The idea of השתדלות has become a bit of a buzz word in the context of the גאולה in recent decades. This seven letter word which seems to have such a simple meaning, has been taken in so many different directions to reach the same goal that it often times feels like a completely different word. On Sunday, the Lubavitch chasidim of Jerusalem put on several Lag B’omer parades throughout the city. Their message was clear; in order to bring the Mashiach, השתדלות must be focused on small, doable mitzvot on a global scale. Along with the “יחי אדונינו” flags, flyers were given out emphasizing the importance of the mitzvot of lighting Shabbat candles, putting up mezuzot, and wearing tefilin every day. The claim of the rabbis leading the group on Ben Yehuda street on Sunday afternoon was that if every Jew can keep a few basic commandments and focus their השתדלות on these, then the Mashiach will return… (cough)… come. On the other extreme, the less chasidic Hareidi world has a different spin on השתדלות. They believe that our השתדלות should be focused on personal introspection.
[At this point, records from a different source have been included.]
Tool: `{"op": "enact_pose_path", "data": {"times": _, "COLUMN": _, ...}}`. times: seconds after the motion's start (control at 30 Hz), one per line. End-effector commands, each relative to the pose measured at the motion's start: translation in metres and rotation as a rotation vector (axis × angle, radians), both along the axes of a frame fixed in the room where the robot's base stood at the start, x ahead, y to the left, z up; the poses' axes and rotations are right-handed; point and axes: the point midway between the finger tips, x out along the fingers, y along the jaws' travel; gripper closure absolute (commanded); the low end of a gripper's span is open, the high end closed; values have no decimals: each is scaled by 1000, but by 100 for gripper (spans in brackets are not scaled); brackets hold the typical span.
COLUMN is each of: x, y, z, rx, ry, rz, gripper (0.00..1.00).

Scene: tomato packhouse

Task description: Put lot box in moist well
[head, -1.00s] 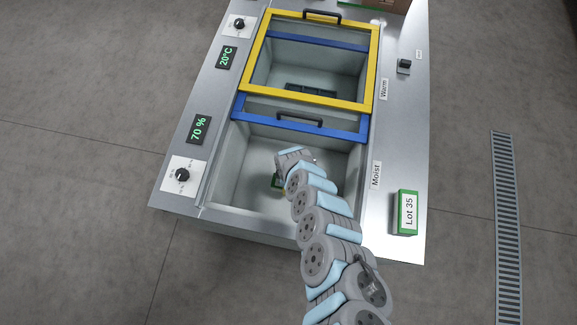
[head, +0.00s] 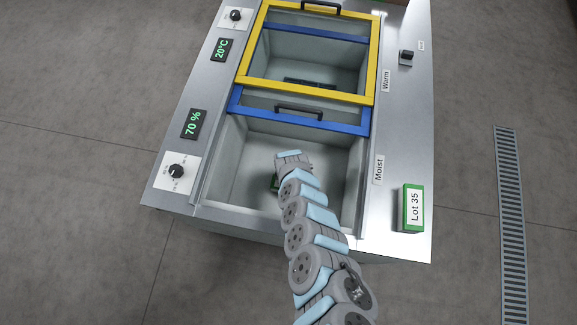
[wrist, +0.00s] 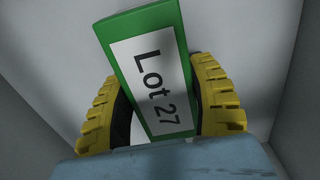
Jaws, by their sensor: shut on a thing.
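A green box with a white label reading "Lot 27" (wrist: 155,75) fills the middle of the wrist view, tilted in the picture. My gripper (wrist: 160,95) is shut on it, with one yellow ribbed finger on each side. In the head view my gripper (head: 277,177) reaches down into the moist well (head: 238,165), whose near part is uncovered. Whether the box touches the well floor cannot be told.
A blue-framed sliding lid (head: 250,118) covers the far part of the moist well. A yellow-framed lid (head: 371,65) lies over the warm well, with a dark object (head: 310,83) below. A green "Lot 35" box (head: 413,208) stands on the right counter. A 70 % display (head: 194,123) is at left.

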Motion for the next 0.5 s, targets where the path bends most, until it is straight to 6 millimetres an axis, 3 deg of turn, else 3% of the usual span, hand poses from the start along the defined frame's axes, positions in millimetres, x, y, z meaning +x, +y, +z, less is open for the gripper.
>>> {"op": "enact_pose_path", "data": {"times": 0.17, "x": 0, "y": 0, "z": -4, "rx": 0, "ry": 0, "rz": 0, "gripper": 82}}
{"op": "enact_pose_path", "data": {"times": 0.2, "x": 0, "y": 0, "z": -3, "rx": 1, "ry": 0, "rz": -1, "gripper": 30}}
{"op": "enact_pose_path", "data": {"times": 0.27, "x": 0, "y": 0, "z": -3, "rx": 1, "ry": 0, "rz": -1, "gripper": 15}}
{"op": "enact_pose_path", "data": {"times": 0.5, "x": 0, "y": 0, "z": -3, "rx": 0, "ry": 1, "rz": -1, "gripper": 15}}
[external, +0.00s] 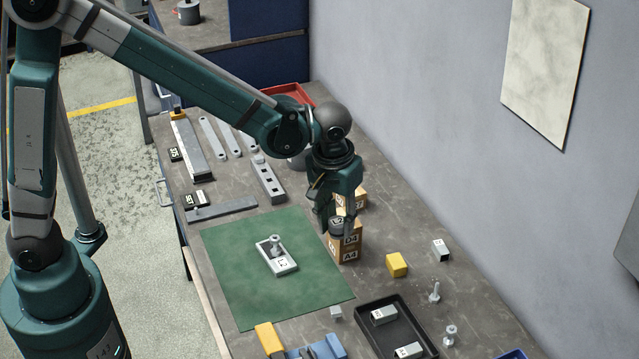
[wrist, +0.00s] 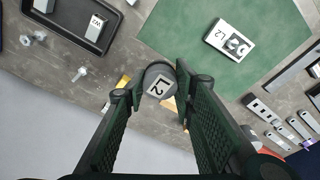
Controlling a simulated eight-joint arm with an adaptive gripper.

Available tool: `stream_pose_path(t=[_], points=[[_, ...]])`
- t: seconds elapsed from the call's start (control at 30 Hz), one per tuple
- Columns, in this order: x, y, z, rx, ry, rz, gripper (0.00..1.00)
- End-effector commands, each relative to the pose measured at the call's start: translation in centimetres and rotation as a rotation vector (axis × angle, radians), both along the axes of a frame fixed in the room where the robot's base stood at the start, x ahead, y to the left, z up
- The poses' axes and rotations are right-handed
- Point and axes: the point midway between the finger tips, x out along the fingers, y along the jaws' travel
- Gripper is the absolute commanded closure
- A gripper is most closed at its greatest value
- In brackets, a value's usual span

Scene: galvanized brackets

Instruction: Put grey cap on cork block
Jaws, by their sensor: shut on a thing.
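A brown cork-coloured block (external: 347,250) with D4 and A4 labels stands directly below the cap, beside the green mat. I cannot tell whether the cap touches its top. Another brown block (external: 359,199) stands just behind, partly hidden by my gripper.
A light grey plate with a bolt (external: 276,256) lies on the green mat (external: 230,270). A yellow block (external: 397,264), upright bolts (external: 434,291) and a black tray (external: 372,334) with grey blocks are nearby. The wall (external: 440,130) rises behind the bench.

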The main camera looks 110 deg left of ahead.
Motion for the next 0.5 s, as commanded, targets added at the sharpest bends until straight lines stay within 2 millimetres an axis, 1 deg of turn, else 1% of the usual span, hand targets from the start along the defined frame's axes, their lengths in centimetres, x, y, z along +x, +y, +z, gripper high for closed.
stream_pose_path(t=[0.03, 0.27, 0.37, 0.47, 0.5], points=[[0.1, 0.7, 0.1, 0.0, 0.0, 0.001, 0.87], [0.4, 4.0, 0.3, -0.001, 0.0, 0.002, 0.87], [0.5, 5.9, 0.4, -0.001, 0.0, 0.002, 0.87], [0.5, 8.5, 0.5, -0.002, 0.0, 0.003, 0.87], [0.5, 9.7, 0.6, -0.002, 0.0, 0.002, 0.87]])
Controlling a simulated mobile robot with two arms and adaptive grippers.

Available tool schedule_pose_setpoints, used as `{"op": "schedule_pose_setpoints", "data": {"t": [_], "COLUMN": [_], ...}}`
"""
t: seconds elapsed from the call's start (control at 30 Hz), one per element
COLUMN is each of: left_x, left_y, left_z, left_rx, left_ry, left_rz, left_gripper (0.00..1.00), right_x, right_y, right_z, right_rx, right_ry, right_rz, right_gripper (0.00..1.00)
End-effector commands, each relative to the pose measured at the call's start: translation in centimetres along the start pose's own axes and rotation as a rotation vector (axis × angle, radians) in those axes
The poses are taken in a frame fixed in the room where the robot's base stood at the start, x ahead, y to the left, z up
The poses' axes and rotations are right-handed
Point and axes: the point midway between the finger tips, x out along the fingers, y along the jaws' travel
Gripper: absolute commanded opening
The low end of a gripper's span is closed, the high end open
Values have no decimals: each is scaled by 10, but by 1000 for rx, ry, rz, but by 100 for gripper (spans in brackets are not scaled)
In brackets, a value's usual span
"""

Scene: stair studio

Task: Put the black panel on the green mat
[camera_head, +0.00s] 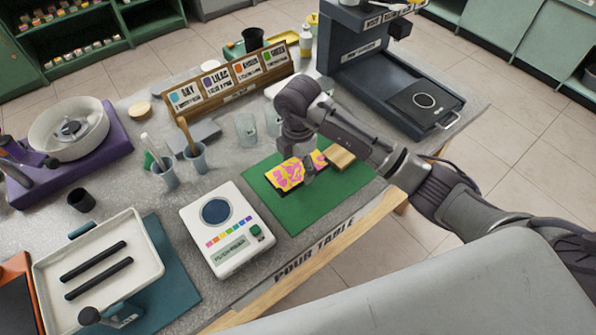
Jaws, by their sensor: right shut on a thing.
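The green mat (294,214) lies flat near the table's front edge. A small panel with a yellow and pink patterned face (285,176) is at the mat's back half. My right gripper (309,175) reaches down from above and is shut on this panel. I cannot tell whether the panel touches the mat, and its right part is partly hidden by the gripper. No plain black panel shows at the mat. A dark square plate with a pale ring (425,101) lies on the slate-coloured machine at the back right. My left gripper is not in view.
A white device with a round dark pad (228,252) stands left of the mat. A small wooden block (340,157) is at the mat's back right. Clear cups (246,128) and a sign rack (236,88) stand behind. A white tray (146,272) is at left.

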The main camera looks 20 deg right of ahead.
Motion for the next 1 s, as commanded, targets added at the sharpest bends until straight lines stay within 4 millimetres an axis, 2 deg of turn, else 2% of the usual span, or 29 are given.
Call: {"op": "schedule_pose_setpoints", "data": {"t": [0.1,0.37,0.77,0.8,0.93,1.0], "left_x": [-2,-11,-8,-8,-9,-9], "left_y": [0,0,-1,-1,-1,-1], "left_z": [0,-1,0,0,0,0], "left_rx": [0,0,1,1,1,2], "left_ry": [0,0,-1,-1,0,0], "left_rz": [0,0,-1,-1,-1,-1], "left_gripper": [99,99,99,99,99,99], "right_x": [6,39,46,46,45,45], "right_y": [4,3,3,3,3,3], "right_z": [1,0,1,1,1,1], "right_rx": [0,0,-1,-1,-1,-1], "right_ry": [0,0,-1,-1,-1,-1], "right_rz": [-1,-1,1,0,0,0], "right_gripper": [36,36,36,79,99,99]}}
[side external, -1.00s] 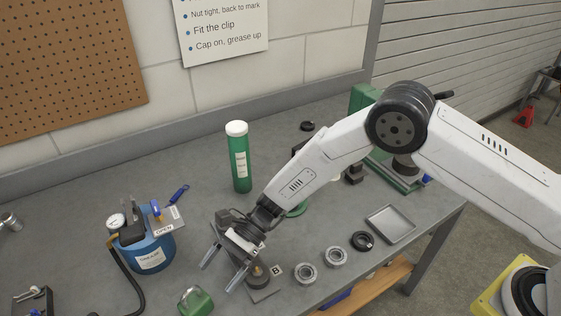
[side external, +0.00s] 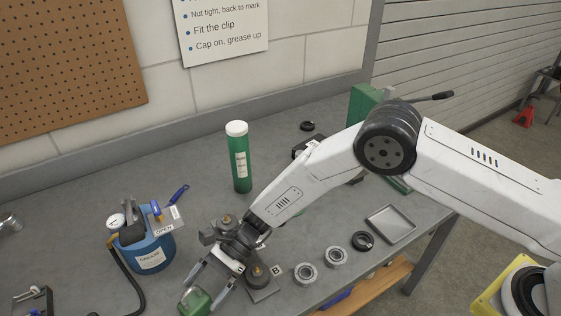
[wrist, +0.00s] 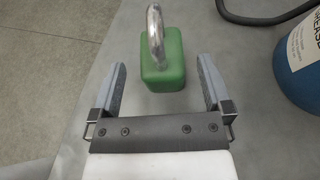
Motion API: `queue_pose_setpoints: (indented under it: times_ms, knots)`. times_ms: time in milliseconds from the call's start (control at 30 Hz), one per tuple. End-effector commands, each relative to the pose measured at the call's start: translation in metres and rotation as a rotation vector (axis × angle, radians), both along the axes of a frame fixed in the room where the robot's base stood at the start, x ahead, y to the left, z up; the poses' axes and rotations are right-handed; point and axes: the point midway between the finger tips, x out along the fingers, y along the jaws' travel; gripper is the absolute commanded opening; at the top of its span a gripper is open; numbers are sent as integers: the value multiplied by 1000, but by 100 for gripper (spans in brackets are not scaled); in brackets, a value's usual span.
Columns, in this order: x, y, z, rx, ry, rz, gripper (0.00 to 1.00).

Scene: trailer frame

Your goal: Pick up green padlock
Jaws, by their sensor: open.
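The green padlock (side external: 196,301) stands on the grey bench near the front edge at the bottom of the side view. In the wrist view the green padlock (wrist: 163,62) shows its block body and a silver shackle on top. My gripper (side external: 202,289) is open and empty, pointing down toward the padlock. In the wrist view my gripper (wrist: 160,78) has its two fingers spread, one on each side of the padlock's near part, with gaps on both sides. The padlock's body lies mostly ahead of the fingertips there.
The blue grease pot (side external: 150,252) with a black hose stands left of my gripper; its edge shows at the right of the wrist view (wrist: 300,60). A plate marked B (side external: 265,290) sits beside my gripper. Bearings (side external: 305,273) and a tray (side external: 391,224) lie right. A green tube (side external: 239,160) stands behind.

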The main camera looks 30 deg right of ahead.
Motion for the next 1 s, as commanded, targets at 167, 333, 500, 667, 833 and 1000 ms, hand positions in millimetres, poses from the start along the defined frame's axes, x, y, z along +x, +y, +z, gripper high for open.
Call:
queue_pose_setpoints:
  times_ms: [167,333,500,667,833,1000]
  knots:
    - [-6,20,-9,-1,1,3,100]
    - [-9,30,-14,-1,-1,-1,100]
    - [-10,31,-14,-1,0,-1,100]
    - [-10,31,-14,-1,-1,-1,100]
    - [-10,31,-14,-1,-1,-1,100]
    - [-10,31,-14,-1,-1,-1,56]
If we can work on repenting for our sins and perfecting ourselves, then surely G-d will do the rest.
While these are both extremely valid and important goals for each and every one of us, when it comes to bringing the Mashiach, I believe that it is clear from our parsha that the השתדלות (with a capital “ה“) to bring the geulah is through actions, by doing the ultimate השתדלות of leaving everything behind and coming to the Promised Land, embracing the geulah even if sacrifices are required. I would like to present a section from Rav Yissachar Teichtel’s Em Habanim Semecha, an essential part of the arsenal of all Religious Zionists, which expands on this idea of השתדלות.
In the second chapter of Em Habanim Semecha, Rav Teichtel discusses the process of earning and executing the redemption, one step at a time. Step seven initially discusses the importance of relying only on G-d to bring the Mashiach, then continues to the theme of השתדלות. Rav Teichtel writes:
ואחר היגיעה, האיר ה’ את עיני למצוא פשר בדבר זה, על אריכות הגלות אף שכבר הגיעה זמנה של “בעתה.” דהנה, הושע הנביא אומר: “אחר ישובו בני ישראל ובקשו את ה’ אלקיהם ואת דוד מלכם ופחדו אל ה’ ואל טובו באחרית הימים.” ואמרו חז”ל על פסוק זה: “לא גלו ישראל אלא משום שמאסו בני ישראל בשלושה דברים: במלכות שמים, ובמלכות דוד, ובבית המקדש…
…And after [I thought about this,] G-d opened my eyes to find reconciliation in this matter, on the lengthening of the exile even though the time for redemption has already come. This is what Hoshea wrote: “Afterwards, the Children of Israel will return and ask from G-d, and for David their king, and they will fear G-d and all of his good, at the end of days.” And Chazal say on this passuk: “The Jewish People were exiled because they hated three things: G-d’s Kingship, Davidic kingship, and the Temple… (אם הבנים שמחה פרק שני, אות ז)
Further on, Rav Teichtel clarifies what exactly “בקשה” means here:
היינו דתפילה בלא עסק ועסק בלא תפילה, לא מהני.
For prayer without action, and action without prayer, is incomplete. (שם)
The message is crystal clear here. We were exiled from our land thousands of years ago for three major sins. Right now (read: in the time of Rav Teichtel, about seventy years ago), we are nearing אחרית הימים. But reaching the time of Mashiach is not enough. We must learn from the lessons of Vince Lombardi and Prime Minister Churchill, and take action, put in effort, to enable our civilization and nation to continue. As the different sects of Religious Judaism debate how to go about this, only one result has shown any serious progress; the השתדלות of returning home, for as Hoshea prophesied, only “אחר ישובו בני ישראל– after the Jewish People return,” can they “ובקשו…– beg for redemption.” Even though the prospect of putting in such serious השתדלות and מסירות נפש can be extremely daunting, we only need to look at Moshe Rabeinu’s attitude in the parsha to realize that if we put in our השתדלות, then G-d will help. All we need to do is take the first step, reaffirm our “individual commitment to group effort” as Lombardi said, by doing serious השתדלות, and coming home. With this in mind, may we all merit to reach a fulfillment of Hoshea’s prophecy with the coming of the Mashiach and the End of Days, very soon.